Having lived with his family in the Russian republic for several years on annual visas, Talipov submitted an application for a residency permit to the passport and visa department of Tatarstan's Interior Ministry in October 2002, he said. On receiving no word several months after the legally allotted six-month period for an official response had elapsed, Talipov filed suit against the department in a Kazan district court. By the time of the hearing, he continued, the Interior Ministry issued its refusal of his application, citing several parts of Russia's law on the legal position of foreign citizens, including the allegation that Talipov "advocates violent change to the constitutional order of the Russian Federation, or by other actions poses a threat to the security of the Russian Federation or its citizens".
"Purely intuitively, I believe my religious activity played a role in the refusal," Talipov remarked when Forum 18 spoke to him on 30 October. But at that stage he had no grounds for his hunch.
On appealing the district court decision in Tatarstan's supreme court on 10 November, however, the text of a local FSB assessment of Talipov's residency permit application was produced as evidence against him, his legal representative Fyodor Dzyuba informed Forum 18 on 27 November. Forum 18 has also received a copy of this document, dated 9 October and addressed to Tatarstan's deputy interior minister.
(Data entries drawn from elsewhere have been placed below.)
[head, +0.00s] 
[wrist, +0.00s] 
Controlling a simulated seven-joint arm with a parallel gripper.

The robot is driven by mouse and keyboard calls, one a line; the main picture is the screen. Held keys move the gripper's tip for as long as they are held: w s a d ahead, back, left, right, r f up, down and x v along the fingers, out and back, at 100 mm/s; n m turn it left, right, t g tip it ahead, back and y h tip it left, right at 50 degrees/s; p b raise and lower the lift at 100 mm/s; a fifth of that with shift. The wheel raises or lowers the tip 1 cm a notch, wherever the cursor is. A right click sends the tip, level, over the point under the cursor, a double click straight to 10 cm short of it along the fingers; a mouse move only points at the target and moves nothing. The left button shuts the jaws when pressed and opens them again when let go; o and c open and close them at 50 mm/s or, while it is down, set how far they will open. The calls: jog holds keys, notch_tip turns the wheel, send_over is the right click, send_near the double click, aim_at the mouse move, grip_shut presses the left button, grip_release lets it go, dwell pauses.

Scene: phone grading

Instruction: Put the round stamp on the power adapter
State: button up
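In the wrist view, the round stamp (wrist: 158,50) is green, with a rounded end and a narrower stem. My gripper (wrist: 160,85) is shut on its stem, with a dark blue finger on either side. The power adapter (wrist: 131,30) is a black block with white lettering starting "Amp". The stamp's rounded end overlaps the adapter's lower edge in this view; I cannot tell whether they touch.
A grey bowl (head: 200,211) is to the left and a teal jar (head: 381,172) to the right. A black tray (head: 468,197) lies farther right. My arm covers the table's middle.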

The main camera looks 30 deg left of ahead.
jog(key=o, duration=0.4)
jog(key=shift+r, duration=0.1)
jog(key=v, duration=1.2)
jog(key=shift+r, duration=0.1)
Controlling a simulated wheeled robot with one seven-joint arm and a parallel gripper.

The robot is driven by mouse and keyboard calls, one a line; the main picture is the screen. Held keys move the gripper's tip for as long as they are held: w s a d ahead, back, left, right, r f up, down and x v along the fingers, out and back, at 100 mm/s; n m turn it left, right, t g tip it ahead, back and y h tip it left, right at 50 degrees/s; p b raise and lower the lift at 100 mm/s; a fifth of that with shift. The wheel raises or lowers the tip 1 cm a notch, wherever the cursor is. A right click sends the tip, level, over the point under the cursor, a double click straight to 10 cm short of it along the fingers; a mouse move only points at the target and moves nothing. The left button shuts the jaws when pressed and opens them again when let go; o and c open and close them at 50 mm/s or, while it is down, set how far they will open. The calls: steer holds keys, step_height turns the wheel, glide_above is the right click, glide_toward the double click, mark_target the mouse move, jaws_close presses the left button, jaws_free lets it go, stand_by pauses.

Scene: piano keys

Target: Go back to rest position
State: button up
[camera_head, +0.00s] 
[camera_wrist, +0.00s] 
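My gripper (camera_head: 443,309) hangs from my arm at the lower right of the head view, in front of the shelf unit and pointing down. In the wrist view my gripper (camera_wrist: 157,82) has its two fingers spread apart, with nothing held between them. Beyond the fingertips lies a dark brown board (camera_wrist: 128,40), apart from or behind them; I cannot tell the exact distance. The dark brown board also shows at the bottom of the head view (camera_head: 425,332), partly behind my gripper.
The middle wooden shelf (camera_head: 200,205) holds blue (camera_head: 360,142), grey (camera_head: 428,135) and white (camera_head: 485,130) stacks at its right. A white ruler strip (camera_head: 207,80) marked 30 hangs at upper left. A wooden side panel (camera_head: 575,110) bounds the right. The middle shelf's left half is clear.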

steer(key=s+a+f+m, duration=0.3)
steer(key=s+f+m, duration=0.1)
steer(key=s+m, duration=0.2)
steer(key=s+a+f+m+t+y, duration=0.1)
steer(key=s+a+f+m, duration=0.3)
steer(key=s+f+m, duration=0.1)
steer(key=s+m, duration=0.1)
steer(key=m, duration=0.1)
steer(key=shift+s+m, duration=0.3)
Citing as grounds for its existence a "temporary instruction" entitled "On the procedure for the consideration by the organs of the FSB of materials concerning the entry to and exit from the Russian Federation by foreign citizens," the assessment alleges that Talipov concealed certain biographical details during a formal FSB interrogation, "in particular, that he disseminated Baptist beliefs as a missionary in Tatarstan in the early 1990s - for which he was "persecuted on several occasions by local Muslim leaders" - and that he "founded the religious group 'Faith of Life', which to this day has no official registration and functions illegally."
The aims of 'Faith of Life' – which is funded by "foreign clerical centres" – are to disseminate Christianity within Tatarstan "from a Baptist standpoint" and so to convert Muslims in the republic to their faith, the document notes, while Talipov and its members view Islam as a "reactionary religion". Consequently, the assessment concludes, the activity of Talipov and individual representatives of his group is "extremist in character and poses a threat to the stability of the interconfessional and interethnic situation in Tatarstan." In view of this, Tatarstan's local FSB recommend that Talipov and his family be denied residency permits.
"It looks like we are returning to the 1930s – decisions concerning people's religious freedom are being determined not by a court or the law, but the FSB," Dzyuba told Forum 18. He points out that "Faith of Life" is actually Faith and Life Baptist Church, legally registered by the Tatar authorities on 6 March 2002, and that Russia's 1997 religion law in any case does not regard the activity of unregistered religious groups as illegal.
Dzyuba also takes issue with the FSB's accusation of extremism. "Since when does 'dissemination of Christianity in the regions of the republic from a Baptist standpoint' – even among Muslims – constitute extremism?" he declares. "Surely it is the constitutional right of every citizen to 'confess individually or in common with others any religion... freely to choose, hold and disseminate religious and other convictions'?" he added, citing Article 28 of Russia's 1993 constitution.